# DATA SUPPLIED start

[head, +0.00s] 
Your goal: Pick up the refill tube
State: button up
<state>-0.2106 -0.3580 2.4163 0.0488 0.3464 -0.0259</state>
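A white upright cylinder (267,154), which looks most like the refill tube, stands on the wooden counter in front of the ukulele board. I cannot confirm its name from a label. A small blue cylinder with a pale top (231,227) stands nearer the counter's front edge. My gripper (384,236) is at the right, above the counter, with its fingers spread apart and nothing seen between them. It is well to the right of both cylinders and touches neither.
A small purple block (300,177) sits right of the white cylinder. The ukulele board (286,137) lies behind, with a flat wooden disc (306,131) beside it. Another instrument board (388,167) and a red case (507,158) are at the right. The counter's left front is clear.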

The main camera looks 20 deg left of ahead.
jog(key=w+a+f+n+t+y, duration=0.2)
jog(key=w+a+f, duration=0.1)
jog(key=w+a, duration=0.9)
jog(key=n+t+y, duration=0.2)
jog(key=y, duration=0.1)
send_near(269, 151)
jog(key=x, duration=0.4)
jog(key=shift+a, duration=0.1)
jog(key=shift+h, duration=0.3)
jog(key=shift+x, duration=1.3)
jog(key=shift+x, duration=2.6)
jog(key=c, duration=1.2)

# DATA SUPPLIED end
# DATA SUPPLIED start

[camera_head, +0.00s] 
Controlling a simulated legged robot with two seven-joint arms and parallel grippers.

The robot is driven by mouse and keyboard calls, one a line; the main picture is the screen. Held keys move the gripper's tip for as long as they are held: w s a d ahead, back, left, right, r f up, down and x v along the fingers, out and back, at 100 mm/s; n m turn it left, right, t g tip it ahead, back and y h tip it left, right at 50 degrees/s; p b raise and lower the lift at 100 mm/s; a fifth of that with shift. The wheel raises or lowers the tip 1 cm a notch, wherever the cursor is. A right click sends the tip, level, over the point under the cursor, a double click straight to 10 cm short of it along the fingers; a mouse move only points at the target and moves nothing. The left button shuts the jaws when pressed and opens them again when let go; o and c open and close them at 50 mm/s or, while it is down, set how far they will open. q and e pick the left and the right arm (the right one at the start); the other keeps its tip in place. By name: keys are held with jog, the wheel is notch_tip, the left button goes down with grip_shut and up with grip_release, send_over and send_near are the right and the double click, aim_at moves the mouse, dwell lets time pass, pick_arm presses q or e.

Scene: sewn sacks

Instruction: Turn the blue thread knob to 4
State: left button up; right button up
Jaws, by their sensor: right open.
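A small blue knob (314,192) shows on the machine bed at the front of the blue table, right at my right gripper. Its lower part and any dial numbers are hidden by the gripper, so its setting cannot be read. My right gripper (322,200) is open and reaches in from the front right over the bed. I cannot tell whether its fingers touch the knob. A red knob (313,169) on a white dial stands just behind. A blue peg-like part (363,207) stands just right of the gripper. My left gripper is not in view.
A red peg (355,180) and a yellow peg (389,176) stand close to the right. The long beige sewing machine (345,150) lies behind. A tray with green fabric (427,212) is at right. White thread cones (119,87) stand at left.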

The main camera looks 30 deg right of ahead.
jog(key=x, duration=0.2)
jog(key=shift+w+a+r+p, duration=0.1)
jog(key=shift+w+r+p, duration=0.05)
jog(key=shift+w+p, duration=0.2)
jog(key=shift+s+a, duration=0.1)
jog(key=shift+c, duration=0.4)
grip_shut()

# DATA SUPPLIED end

Above is a listing; print exactly its lines from the one with "[camera_head, +0.00s]" through the one with "State: left button up; right button up", and no other lines.

[camera_head, +0.00s] 
Controlling a simulated legged robot with two seven-joint arms and parallel grippers.

The robot is driven by mouse and keyboard calls, one a line; the main picture is the screen. Held keys move the gripper's tip for as long as they are held: w s a d ahead, back, left, right, r f up, down and x v along the fingers, out and back, at 100 mm/s; n m turn it left, right, t g tip it ahead, back and y h tip it left, right at 50 degrees/s; p b raise and lower the lift at 100 mm/s; a fifth of that with shift. The wheel raises or lowers the tip 1 cm a notch, wherever the cursor is. A right click sends the tip, level, over the point under the cursor, a double click straight to 10 cm short of it along the fingers; a mouse move only points at the target and moves nothing. The left button shuts the jaws when pressed and opens them again when let go; o and c open and close them at 50 mm/s or, while it is down, set how far they will open. q and e pick the left and the right arm (the right one at the start); the other keeps its tip in place. By name: keys are held with jog, the wheel is notch_tip, the left button goes down with grip_shut and up with grip_release, send_over and send_near are the right and the double click, aim_at moves the mouse, dwell lets time pass, pick_arm presses q or e.

Scene: sewn sacks

Instruction: Turn the blue thread knob to 4
State: left button up; right button up

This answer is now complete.